• [MATERIAL PROVIDED]
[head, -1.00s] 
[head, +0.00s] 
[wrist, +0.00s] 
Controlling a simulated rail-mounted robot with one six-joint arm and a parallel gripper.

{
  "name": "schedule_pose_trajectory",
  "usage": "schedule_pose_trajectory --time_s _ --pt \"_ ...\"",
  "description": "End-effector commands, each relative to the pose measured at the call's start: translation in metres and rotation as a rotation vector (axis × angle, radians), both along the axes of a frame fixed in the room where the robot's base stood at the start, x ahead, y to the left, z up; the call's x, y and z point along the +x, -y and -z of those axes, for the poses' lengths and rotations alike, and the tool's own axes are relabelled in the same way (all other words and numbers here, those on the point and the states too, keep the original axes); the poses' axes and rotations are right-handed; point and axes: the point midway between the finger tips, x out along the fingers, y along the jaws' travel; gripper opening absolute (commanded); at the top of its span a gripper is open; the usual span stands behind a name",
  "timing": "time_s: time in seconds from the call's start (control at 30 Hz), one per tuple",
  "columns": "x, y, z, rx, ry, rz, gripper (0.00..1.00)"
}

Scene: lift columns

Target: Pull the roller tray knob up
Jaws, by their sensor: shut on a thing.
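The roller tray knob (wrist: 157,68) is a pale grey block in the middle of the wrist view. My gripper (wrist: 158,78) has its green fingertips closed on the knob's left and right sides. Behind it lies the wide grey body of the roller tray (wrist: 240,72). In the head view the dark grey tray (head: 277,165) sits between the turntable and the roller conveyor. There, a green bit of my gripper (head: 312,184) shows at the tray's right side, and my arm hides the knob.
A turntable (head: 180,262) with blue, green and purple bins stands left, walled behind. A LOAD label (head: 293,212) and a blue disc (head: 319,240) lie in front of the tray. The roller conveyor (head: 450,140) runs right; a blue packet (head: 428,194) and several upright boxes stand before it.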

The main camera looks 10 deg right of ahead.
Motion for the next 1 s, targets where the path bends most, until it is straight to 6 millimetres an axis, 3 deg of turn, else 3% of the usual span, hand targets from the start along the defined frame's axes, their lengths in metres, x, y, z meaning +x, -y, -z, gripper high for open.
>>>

• [THE EXERCISE] Output all of the data again, exactly.

• [TASK RESULT]
[head, -1.00s] 
[head, +0.00s] 
[wrist, +0.00s] 
Controlling a simulated rail-mounted robot with one six-joint arm and a parallel gripper.

{
  "name": "schedule_pose_trajectory",
  "usage": "schedule_pose_trajectory --time_s _ --pt \"_ ...\"",
  "description": "End-effector commands, each relative to the pose measured at the call's start: translation in metres and rotation as a rotation vector (axis × angle, radians), both along the axes of a frame fixed in the room where the robot's base stood at the start, x ahead, y to the left, z up; the call's x, y and z point along the +x, -y and -z of those axes, for the poses' lengths and rotations alike, and the tool's own axes are relabelled in the same way (all other words and numbers here, those on the point and the states too, keep the original axes); the poses' axes and rotations are right-handed; point and axes: the point midway between the finger tips, x out along the fingers, y along the jaws' travel; gripper opening absolute (commanded); at the top of its span a gripper is open; the usual span stands behind a name",
  "timing": "time_s: time in seconds from the call's start (control at 30 Hz), one per tuple",
  "columns": "x, y, z, rx, ry, rz, gripper (0.00..1.00)"
}

Scene: lift columns

Target: Pull the roller tray knob up
Jaws, by their sensor: shut on a thing.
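The roller tray knob (wrist: 157,68) is a pale grey block in the middle of the wrist view. My gripper (wrist: 158,78) has its green fingertips closed on the knob's left and right sides. Behind it lies the wide grey body of the roller tray (wrist: 240,72). In the head view the dark grey tray (head: 277,165) sits between the turntable and the roller conveyor. There, a green bit of my gripper (head: 312,184) shows at the tray's right side, and my arm hides the knob.
A turntable (head: 180,262) with blue, green and purple bins stands left, walled behind. A LOAD label (head: 293,212) and a blue disc (head: 319,240) lie in front of the tray. The roller conveyor (head: 450,140) runs right; a blue packet (head: 428,194) and several upright boxes stand before it.

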The main camera looks 10 deg right of ahead.
Motion for the next 1 s, targets where the path bends most, until it is straight to 6 millimetres an axis, 3 deg of turn, else 3% of the usual span, hand targets from the start along the defined frame's axes, their lengths in metres, x, y, z meaning +x, -y, -z, gripper high for open.
>>>

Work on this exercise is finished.